Response of interferometric gravitational wave detectors

The derivation of the response function of an interferometric gravitational wave detector is a paradigmatic calculation in the field of gravitational wave detection. Surprisingly, the standard derivation of the response wave detectors makes several unjustifiable assumptions, both conceptual and quantitative, regarding the coordinate trajectory and coordinate velocity of the null geodesic the light travels along. These errors, which appear to have remained unrecognized for at least 35 years, render the standard derivation inadequate and misleading as an archetype calculation. Here we identify the flaws in the existing derivation and provide, in full detail, a correct derivation of the response of a single-bounce Michelson interferometer to gravitational waves, following a procedure that will always yield correct results; compare it to the standard, but incorrect, derivation; show where the earlier mistakes were made; and identify the general conditions under which the standard derivation will yield correct results.
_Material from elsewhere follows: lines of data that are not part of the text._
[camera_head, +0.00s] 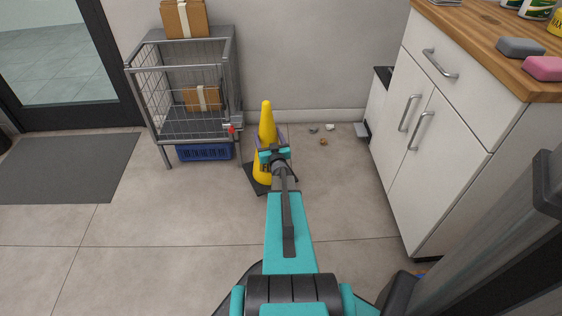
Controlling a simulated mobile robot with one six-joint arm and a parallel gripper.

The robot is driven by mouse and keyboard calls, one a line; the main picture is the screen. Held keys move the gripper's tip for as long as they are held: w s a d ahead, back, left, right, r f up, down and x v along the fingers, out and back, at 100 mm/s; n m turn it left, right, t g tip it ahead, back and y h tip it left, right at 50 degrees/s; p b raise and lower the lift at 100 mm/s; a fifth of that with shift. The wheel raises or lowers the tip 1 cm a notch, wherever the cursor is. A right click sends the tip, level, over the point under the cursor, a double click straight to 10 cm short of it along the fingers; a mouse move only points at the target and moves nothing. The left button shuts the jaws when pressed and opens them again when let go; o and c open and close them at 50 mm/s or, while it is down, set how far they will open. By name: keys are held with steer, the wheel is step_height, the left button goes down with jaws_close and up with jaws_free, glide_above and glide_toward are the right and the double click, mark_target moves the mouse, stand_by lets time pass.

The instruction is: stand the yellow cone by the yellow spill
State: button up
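The yellow cone (266,120) stands on the floor near the back wall, just right of the wire cart. It has a dark square base (254,182) and a greyish band around its middle. It looks roughly upright. My gripper (271,154) is in front of the cone's middle and overlaps it in the picture. Its fingers are too small and covered to tell whether they are open or touch the cone. No yellow spill shows in this view; my arm hides part of the floor.
A wire cart (185,75) with boxes and a blue crate (205,151) below stands to the left. White cabinets (423,135) with a wooden top stand to the right. Small bits of litter (323,141) lie by the back wall. Floor on the left is open, with a grey mat (67,168).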

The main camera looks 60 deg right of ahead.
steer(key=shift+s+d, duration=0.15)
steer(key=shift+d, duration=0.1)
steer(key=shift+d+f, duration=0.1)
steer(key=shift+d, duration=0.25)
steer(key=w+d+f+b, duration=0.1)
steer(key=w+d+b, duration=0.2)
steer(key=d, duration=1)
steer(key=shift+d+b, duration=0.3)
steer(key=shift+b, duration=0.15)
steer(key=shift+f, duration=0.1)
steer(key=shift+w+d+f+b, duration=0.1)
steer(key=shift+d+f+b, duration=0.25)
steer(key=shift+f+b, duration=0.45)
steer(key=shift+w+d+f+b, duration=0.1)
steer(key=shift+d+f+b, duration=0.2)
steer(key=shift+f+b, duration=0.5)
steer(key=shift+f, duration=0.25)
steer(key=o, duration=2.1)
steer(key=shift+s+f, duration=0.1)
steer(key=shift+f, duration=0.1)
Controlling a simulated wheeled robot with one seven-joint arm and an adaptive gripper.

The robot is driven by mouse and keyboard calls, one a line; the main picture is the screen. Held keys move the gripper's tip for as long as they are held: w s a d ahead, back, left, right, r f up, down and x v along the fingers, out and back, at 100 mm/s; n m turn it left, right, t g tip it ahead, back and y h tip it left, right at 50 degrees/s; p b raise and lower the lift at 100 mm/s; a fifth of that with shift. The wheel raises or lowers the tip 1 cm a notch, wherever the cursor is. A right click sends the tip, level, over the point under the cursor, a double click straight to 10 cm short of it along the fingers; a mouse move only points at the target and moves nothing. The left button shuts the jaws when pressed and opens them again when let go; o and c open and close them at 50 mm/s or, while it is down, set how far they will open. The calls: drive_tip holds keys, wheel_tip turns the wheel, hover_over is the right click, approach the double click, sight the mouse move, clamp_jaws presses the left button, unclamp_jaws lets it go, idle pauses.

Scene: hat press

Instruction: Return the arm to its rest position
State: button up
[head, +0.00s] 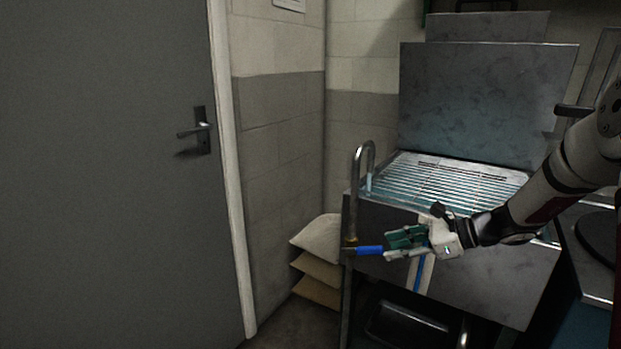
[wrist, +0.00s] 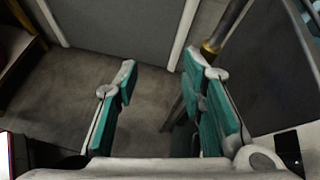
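My gripper (head: 390,248) is in front of the steel machine in the head view, pointing left. In the wrist view my gripper (wrist: 160,72) has its two green-padded fingers apart, with no object held between them. A blue lever (head: 370,250) on a brass fitting (head: 349,248) is just left of my fingertips in the head view. The brass fitting (wrist: 210,48) also shows beyond the right finger in the wrist view. The lever is not clearly visible there. Whether a finger touches the lever I cannot tell. My arm reaches in from the right.
The steel machine (head: 480,100) has a slatted top (head: 450,183) and a bent pipe (head: 358,165) at its left. Stacked sacks (head: 318,240) lie behind the pipe. A grey door (head: 100,170) is at left. A counter edge (head: 590,270) is at lower right, near my arm.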

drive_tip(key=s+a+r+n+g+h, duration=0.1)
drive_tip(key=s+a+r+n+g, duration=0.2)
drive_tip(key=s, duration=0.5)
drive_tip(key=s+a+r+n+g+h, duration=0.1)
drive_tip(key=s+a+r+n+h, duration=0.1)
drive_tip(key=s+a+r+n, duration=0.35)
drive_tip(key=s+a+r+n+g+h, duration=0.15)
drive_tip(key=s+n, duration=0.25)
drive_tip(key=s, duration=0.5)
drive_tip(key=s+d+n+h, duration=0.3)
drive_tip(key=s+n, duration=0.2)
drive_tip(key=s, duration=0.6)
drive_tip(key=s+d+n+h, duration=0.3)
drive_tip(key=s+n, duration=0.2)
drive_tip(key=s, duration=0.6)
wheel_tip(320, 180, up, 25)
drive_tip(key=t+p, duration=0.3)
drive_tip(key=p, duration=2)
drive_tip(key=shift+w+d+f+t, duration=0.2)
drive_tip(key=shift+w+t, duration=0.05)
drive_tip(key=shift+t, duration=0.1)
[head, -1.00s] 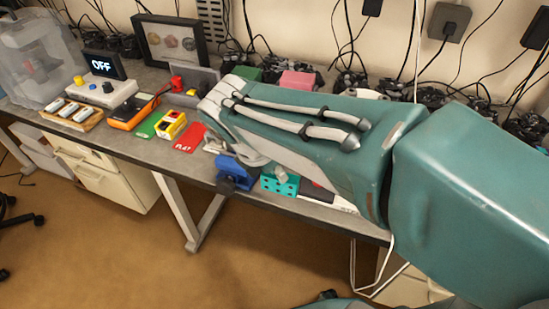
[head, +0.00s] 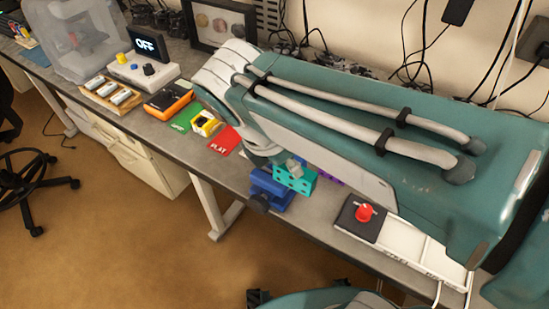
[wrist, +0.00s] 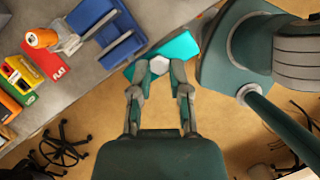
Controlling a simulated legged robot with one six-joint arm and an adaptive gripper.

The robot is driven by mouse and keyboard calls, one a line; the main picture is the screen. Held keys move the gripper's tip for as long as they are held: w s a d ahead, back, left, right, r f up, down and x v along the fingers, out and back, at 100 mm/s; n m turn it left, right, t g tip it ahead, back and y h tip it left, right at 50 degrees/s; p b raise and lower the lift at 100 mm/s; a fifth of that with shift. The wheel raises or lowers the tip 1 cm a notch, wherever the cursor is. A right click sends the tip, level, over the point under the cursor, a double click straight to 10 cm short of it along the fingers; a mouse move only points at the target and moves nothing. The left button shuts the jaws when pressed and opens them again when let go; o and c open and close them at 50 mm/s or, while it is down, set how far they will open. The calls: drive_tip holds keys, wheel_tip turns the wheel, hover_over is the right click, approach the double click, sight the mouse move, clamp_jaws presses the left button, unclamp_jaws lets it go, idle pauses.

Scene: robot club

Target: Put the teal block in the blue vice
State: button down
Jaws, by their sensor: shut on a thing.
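The teal block (head: 295,180), with dark holes in its side and a pale knob on top, is held by my gripper (wrist: 159,67). The fingers are closed around the knob, which shows between the fingertips in the wrist view. The block also shows in the wrist view (wrist: 184,47). The blue vice (head: 268,190) is at the table's front edge, and in the wrist view (wrist: 88,12) it lies left of the block. In the head view the block overlaps the vice's right side. I cannot tell whether they touch. My arm hides the table behind.
A red card (head: 225,141), a yellow block (head: 206,123), a green card (head: 181,123) and an orange device (head: 168,101) lie left of the vice. A red knob on a dark panel (head: 359,222) is to the right. The table's front edge is close to the vice.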

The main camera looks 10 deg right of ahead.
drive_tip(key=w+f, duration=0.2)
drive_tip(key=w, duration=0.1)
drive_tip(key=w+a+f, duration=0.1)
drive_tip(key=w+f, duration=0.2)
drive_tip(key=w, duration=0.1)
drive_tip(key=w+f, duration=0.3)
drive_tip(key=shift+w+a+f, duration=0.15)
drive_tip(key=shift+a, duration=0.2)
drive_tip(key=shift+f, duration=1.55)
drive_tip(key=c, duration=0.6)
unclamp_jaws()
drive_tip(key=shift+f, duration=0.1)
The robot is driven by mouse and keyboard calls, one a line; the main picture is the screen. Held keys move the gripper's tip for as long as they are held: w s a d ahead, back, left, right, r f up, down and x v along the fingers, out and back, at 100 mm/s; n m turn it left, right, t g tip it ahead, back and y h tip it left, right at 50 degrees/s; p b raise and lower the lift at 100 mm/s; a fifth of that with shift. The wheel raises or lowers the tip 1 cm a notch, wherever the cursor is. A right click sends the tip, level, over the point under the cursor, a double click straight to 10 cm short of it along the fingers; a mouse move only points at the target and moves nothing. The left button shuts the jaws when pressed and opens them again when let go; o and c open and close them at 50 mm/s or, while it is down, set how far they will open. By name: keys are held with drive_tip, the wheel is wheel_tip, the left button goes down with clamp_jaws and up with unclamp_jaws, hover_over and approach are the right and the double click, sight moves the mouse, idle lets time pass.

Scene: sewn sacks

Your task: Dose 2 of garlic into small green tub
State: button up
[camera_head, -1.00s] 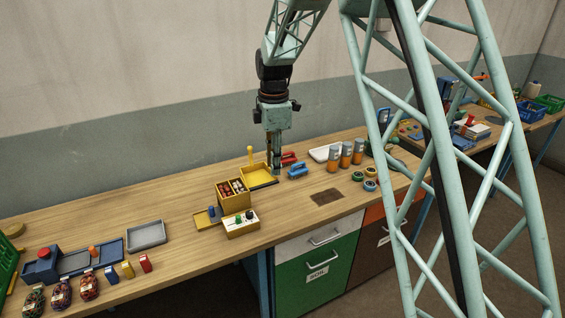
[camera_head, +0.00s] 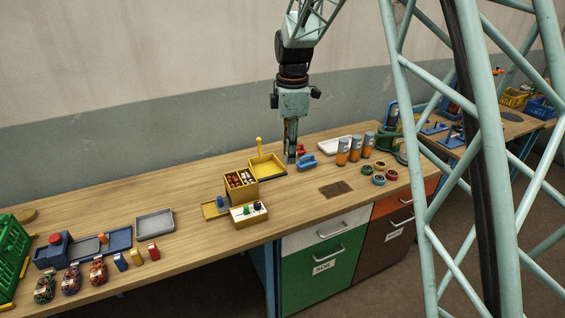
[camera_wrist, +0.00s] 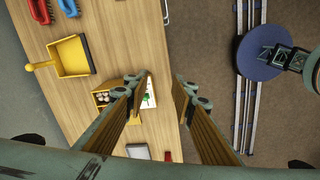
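My gripper (camera_head: 291,158) hangs over the back of the bench, beside the yellow dustpan and near a blue brush. In the wrist view my gripper (camera_wrist: 158,155) has its fingers wide apart with nothing between them. A yellow divided box (camera_head: 241,190) holds small reddish and whitish pieces; whitish pieces, possibly garlic, show in the wrist view (camera_wrist: 103,97), partly hidden by a finger. Several small round tubs stand right of the dark mat, one greenish (camera_head: 366,170); I cannot tell surely which is the small green tub. Labelled patterned sacks (camera_head: 71,280) stand front left.
The yellow dustpan (camera_head: 268,165), blue brush (camera_head: 307,162), orange-grey jars (camera_head: 355,148) and grey tray (camera_head: 154,224) are around.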

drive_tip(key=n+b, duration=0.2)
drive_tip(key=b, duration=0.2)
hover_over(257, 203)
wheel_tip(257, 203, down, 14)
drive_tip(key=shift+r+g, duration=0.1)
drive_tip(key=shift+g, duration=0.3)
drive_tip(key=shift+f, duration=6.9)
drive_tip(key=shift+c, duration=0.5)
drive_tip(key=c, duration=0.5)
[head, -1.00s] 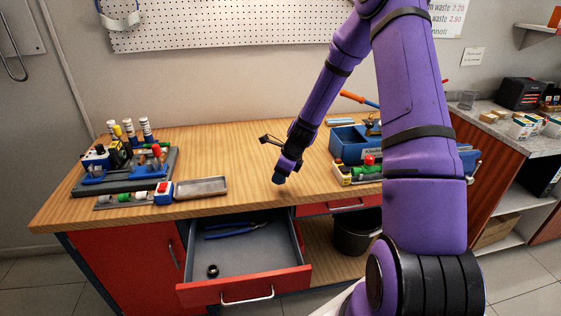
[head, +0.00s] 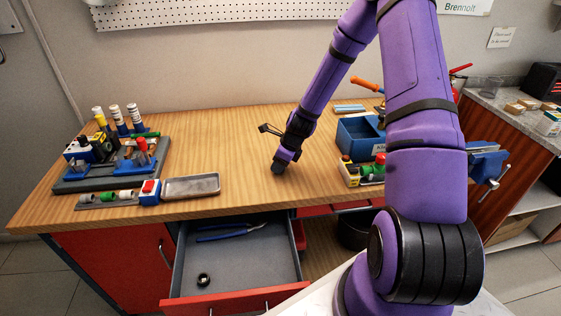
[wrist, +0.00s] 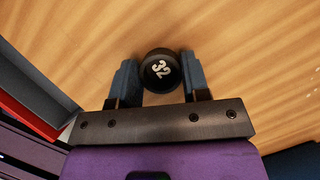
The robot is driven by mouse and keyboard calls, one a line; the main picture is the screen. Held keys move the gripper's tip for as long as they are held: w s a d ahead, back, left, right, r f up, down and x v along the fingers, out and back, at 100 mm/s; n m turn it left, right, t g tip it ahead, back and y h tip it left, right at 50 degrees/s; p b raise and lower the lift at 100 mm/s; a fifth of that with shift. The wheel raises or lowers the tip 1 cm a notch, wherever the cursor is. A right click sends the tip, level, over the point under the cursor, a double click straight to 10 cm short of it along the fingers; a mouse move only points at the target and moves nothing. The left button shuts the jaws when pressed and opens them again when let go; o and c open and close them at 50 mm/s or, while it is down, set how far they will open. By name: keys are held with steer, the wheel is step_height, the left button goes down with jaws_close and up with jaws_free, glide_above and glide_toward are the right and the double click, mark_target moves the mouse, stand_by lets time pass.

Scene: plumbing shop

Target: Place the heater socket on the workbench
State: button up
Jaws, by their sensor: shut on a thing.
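The heater socket (wrist: 160,70) is a black round piece with a white "32" on its end. In the wrist view it sits between the two blue-grey fingers of my gripper (wrist: 159,80), which is shut on it. In the head view my gripper (head: 280,166) points down at the front middle of the wooden workbench (head: 235,150). The socket is a small dark shape at the fingertips there. I cannot tell whether it touches the wood.
The open drawer (head: 240,264) below holds blue-handled pliers (head: 228,235) and a small black ring (head: 203,280). A metal tray (head: 191,187) and a tool rack (head: 110,170) stand left. A blue box (head: 358,137) and valve parts (head: 362,172) stand right. The wood around my gripper is clear.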

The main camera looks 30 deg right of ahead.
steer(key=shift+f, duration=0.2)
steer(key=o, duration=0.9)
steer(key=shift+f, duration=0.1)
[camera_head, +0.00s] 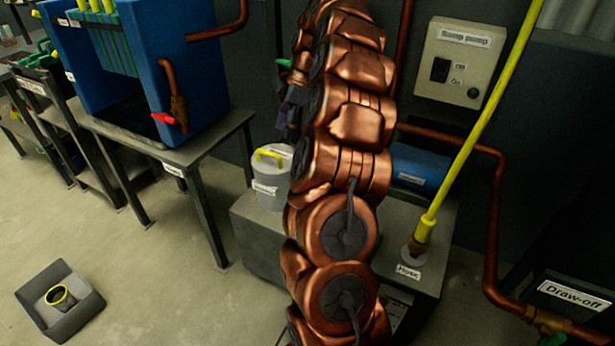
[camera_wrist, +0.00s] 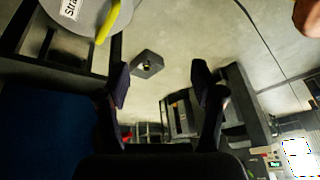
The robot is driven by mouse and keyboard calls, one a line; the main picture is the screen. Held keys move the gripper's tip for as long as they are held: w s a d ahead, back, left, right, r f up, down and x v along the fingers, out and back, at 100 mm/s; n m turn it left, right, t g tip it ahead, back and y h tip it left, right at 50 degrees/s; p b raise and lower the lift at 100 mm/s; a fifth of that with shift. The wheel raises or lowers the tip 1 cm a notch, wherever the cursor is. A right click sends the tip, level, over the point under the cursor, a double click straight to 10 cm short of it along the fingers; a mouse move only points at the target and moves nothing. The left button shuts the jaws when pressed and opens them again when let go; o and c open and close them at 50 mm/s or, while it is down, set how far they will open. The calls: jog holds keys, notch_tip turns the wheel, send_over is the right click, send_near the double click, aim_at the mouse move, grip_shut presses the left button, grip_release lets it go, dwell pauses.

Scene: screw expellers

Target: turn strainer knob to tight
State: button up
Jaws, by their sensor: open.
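The strainer is a light grey round canister (camera_head: 268,194) with a yellow handle-like knob (camera_head: 270,155) on its lid, standing left of my arm. In the wrist view its labelled top (camera_wrist: 88,18) and yellow knob (camera_wrist: 107,22) show at the upper left, cut off by the frame edge. My gripper (camera_wrist: 160,85) is open and empty, its dark fingers wide apart. The knob lies outside the fingers, up and left of the left finger, apart from it. In the head view my gripper is mostly hidden behind my copper arm. Any tight mark on the strainer cannot be read.
A blue press (camera_head: 185,85) stands on a grey table (camera_head: 205,150) at the left. A yellow pole (camera_head: 480,125), a copper pipe (camera_head: 492,220) and a switch box (camera_head: 460,70) are at the right. A grey tray (camera_head: 75,315) lies on otherwise open floor.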

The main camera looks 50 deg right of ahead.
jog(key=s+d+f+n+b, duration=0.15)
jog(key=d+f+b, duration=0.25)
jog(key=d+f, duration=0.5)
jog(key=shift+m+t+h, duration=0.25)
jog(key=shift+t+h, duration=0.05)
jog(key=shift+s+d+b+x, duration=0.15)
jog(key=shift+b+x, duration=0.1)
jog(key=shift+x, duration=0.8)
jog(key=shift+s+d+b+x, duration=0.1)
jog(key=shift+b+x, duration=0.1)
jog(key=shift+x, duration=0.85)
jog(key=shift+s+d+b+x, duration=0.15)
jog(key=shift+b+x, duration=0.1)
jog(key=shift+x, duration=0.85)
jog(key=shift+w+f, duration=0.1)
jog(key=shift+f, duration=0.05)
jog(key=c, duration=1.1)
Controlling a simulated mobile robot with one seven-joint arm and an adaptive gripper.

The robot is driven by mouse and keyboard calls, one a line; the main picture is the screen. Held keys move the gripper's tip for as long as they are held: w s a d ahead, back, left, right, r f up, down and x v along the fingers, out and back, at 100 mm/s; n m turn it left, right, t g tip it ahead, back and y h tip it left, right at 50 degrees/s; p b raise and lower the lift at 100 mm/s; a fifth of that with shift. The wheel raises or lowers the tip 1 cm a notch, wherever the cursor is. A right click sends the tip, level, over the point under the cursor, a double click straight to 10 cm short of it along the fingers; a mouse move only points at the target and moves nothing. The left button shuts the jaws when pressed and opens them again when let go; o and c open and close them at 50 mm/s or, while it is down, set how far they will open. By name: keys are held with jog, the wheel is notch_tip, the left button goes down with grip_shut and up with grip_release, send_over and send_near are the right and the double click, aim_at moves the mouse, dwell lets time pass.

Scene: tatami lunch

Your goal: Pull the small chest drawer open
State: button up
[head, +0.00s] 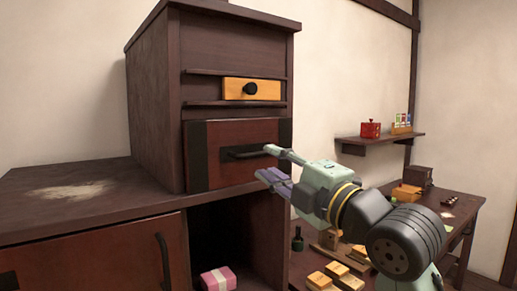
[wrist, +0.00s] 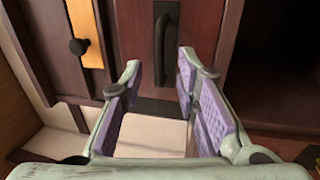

By a fortuitous set of circumstances, not generally so, the final result is the same in the case of Minkowski background spacetime, synchronous coordinates, transverse-traceless gauge metric perturbations, and arm mirrors at coordinate rest.

Figure 1

Spacetime diagram of the optical paths in a simple Michelson interferometer. The dashed lines lie in a constant time hypersurface. The observer measures the difference in the phase of light that has traveled along the two different optical paths ($\mathsf{A}$) and ($\mathsf{B}$). In the case of a common, monochromatic light source at the beam splitter this difference is the difference in phase of the light source at times $t-{\tau }_{\mathsf{A}}$ and $t-{\tau }_{\mathsf{B}}$.